---------- DATA SHOWN

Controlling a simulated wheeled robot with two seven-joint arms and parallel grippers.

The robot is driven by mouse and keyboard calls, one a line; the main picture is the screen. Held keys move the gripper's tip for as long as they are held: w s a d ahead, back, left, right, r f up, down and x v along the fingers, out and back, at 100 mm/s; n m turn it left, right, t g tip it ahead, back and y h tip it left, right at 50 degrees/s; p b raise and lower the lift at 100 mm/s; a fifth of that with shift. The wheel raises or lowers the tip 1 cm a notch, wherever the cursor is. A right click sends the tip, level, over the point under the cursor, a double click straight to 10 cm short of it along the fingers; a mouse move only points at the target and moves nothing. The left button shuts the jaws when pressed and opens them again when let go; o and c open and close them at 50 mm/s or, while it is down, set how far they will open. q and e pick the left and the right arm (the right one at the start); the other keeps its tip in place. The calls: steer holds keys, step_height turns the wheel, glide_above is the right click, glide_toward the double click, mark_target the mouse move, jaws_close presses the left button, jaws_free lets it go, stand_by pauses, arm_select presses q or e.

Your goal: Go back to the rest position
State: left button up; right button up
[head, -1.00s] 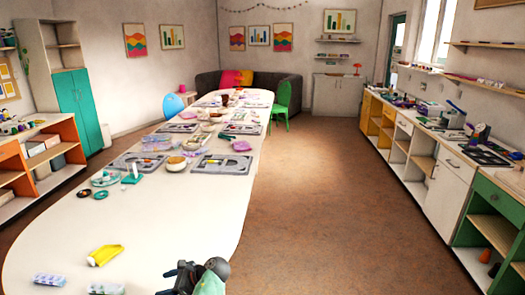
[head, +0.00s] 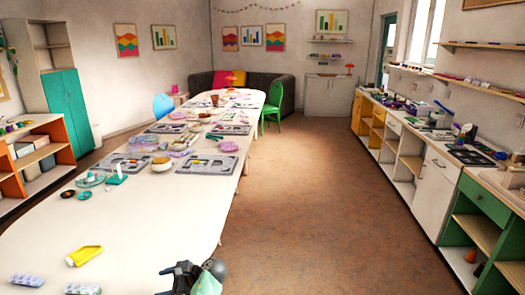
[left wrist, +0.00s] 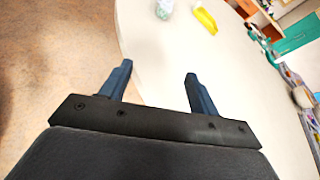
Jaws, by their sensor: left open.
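My left gripper (head: 178,278) is at the bottom edge of the head view, by the near right edge of the long white table (head: 130,215). In the left wrist view its two dark fingers (left wrist: 158,72) are apart with nothing between them. The table's rounded edge and bare floor lie beyond the fingertips. My right gripper is in neither view.
A yellow tube (head: 84,255) and clear bead packs (head: 83,289) lie on the near table. Grey bead boards (head: 207,165) and bowls stand farther along. A counter (head: 440,185) runs along the right wall. The floor (head: 300,220) between is clear.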

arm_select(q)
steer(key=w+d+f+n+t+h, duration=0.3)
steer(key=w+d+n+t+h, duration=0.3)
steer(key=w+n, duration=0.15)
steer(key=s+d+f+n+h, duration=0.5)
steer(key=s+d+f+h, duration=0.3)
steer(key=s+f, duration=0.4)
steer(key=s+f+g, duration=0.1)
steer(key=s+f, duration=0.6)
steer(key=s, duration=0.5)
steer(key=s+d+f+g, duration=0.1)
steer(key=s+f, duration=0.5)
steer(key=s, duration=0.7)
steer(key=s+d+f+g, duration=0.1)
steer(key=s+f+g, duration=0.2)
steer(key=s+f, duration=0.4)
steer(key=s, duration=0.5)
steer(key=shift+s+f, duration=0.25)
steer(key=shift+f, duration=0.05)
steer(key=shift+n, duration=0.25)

--------------------

WHAT NEEDS TO BE DONE: Transcribe the whole listing, character for character, but not its images.

EXERCISE SOLUTION:
Controlling a simulated wheeled robot with two seven-joint arms and parallel grippers.

The robot is driven by mouse and keyboard calls, one a line; the main picture is the screen. Held keys move the gripper's tip for as long as they are held: w s a d ahead, back, left, right, r f up, down and x v along the fingers, out and back, at 100 mm/s; n m turn it left, right, t g tip it ahead, back and y h tip it left, right at 50 degrees/s; p b raise and lower the lift at 100 mm/s; a fifth of that with shift. The wheel raises or lowers the tip 1 cm a notch, wherever the cursor is. A right click sends the tip, level, over the point under the cursor, a double click straight to 10 cm short of it along the fingers; a mouse move only points at the target and moves nothing. The left button shuts the jaws when pressed and opens them again when let go; o and c open and close them at 50 mm/s or, while it is down, set how far they will open. q and e pick the left and the right arm (the right one at the start); the other keeps its tip in place. The calls: steer holds keys, step_height turns the wheel, glide_above is the right click, glide_toward the double click, mark_target the mouse move, jaws_close presses the left button, jaws_free lets it go, stand_by pauses, arm_select presses q or e.

Your goal: Go back to the rest position
State: left button up; right button up
[head, -1.00s] 
[head, +0.00s] 
[left wrist, +0.00s] 
Jaws, by their sensor: left open.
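My left gripper (head: 178,278) is at the bottom edge of the head view, by the near right edge of the long white table (head: 130,215). In the left wrist view its two dark fingers (left wrist: 158,72) are apart with nothing between them. The table's rounded edge and bare floor lie beyond the fingertips. My right gripper is in neither view.
A yellow tube (head: 84,255) and clear bead packs (head: 83,289) lie on the near table. Grey bead boards (head: 207,165) and bowls stand farther along. A counter (head: 440,185) runs along the right wall. The floor (head: 300,220) between is clear.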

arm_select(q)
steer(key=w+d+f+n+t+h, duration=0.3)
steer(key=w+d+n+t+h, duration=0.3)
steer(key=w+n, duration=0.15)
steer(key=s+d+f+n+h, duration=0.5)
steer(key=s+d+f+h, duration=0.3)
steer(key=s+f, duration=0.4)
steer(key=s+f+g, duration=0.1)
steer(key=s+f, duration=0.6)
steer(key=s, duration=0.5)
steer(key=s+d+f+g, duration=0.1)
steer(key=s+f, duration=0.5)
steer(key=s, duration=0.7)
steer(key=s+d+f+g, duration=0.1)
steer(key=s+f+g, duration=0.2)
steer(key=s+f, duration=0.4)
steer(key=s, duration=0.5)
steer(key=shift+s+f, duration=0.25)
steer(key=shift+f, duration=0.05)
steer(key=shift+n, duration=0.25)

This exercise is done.